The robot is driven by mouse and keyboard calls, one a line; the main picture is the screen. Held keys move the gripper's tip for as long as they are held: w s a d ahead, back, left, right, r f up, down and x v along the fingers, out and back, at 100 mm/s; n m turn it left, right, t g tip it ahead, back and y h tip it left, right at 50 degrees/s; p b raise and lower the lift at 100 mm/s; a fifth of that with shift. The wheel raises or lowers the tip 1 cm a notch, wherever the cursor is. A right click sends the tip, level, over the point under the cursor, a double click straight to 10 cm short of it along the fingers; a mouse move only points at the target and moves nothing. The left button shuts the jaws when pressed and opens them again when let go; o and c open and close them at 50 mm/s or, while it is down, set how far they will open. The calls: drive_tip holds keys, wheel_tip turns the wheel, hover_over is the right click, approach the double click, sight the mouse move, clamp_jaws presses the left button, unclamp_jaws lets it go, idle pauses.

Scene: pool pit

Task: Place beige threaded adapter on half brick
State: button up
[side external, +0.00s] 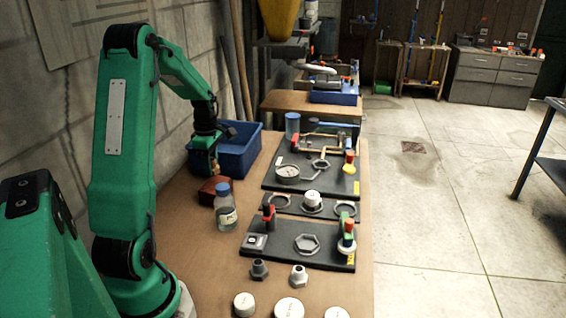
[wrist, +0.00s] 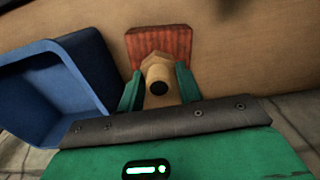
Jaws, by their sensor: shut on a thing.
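The beige threaded adapter (wrist: 158,72) is between the two green fingers of my gripper (wrist: 158,88) in the wrist view, its dark round opening facing the camera. The reddish half brick (wrist: 160,40) lies just beyond it, and the adapter overlaps the brick's near edge in that view. In the side external view my gripper (side external: 212,168) is low, over the half brick (side external: 208,190), with a small tan part of the adapter showing. I cannot tell whether the adapter touches the brick.
A blue bin (side external: 240,148) stands close behind my gripper; it also shows at the left in the wrist view (wrist: 45,95). Dark fixture boards (side external: 285,240) fill the table's right side.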

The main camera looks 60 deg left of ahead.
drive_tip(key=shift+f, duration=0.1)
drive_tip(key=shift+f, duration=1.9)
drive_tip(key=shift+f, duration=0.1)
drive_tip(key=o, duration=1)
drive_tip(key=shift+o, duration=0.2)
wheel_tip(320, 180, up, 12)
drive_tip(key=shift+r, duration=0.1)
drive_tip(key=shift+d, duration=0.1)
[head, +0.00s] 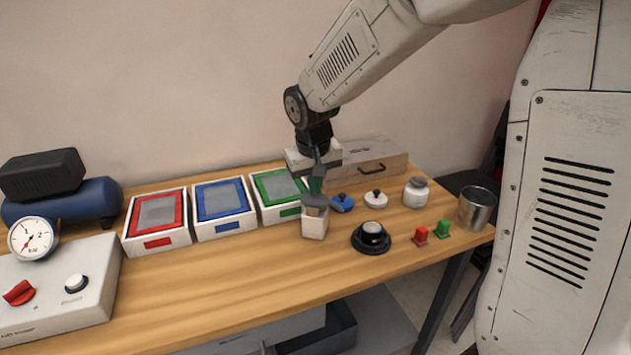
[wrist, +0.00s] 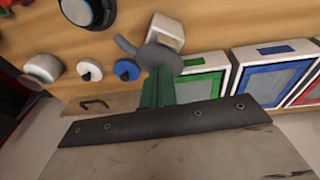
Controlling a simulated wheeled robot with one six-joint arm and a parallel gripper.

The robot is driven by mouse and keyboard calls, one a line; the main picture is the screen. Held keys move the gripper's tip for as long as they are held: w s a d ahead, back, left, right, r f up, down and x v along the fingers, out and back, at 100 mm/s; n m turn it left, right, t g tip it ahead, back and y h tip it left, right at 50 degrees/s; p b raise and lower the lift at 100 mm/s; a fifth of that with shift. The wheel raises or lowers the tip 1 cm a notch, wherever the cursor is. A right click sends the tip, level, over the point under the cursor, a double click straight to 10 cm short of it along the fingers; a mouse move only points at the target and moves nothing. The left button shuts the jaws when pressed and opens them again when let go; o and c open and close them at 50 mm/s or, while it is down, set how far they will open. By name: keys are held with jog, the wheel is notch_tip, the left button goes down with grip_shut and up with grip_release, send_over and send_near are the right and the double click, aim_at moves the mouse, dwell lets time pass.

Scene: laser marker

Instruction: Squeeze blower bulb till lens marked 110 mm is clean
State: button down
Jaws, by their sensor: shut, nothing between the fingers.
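My gripper (head: 316,186) points down with its green fingers shut and empty, right at a grey blower bulb (head: 314,202) on a white block-shaped holder (head: 314,224). In the wrist view, the fingers (wrist: 158,88) end at the bulb (wrist: 152,52), partly covering it; whether they touch it I cannot tell. The bulb's narrow end points to the left there. A black round lens mount (head: 372,237) stands on the table to the right of the holder, and its edge shows at the top of the wrist view (wrist: 92,8). No 110 mm mark or dust is legible.
Red (head: 158,223), blue (head: 223,209) and green (head: 277,194) framed trays stand left of the holder. Blue (head: 342,203) and white (head: 375,199) knobbed lids, a jar (head: 416,192) and a metal cup (head: 476,208) stand to the right.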

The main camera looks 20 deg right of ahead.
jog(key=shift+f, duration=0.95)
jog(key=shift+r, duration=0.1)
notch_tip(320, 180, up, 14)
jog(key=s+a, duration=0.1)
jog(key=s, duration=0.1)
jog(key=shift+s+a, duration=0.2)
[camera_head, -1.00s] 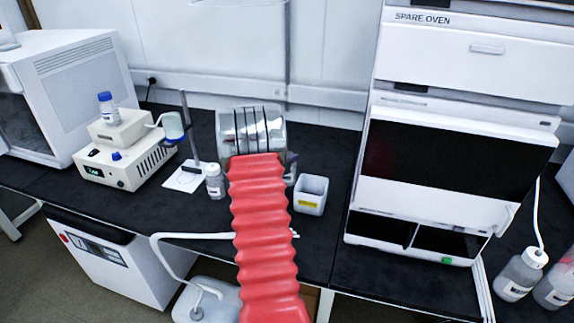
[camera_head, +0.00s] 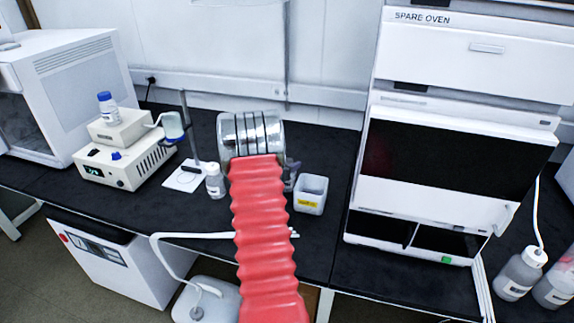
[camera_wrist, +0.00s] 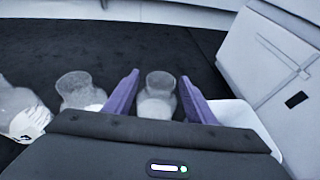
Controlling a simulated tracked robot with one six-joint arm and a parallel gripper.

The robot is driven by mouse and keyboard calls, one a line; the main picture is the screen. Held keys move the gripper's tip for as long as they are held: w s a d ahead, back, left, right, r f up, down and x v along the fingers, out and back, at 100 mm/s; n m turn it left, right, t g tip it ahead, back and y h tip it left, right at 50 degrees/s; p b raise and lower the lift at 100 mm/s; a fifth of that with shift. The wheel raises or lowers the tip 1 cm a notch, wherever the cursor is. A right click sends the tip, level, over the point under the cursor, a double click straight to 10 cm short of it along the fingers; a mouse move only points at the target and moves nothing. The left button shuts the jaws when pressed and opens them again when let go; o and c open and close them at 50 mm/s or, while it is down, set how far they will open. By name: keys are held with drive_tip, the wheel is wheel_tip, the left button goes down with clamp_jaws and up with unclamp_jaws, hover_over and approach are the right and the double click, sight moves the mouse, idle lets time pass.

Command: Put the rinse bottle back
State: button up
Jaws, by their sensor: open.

== == ==

JOB | Extract, verbatim, the lines from the one containing "Command: Put the rinse bottle back" through the last line of the listing above.

TASK SOLUTION |
Command: Put the rinse bottle back
State: button up
Jaws, by their sensor: open.

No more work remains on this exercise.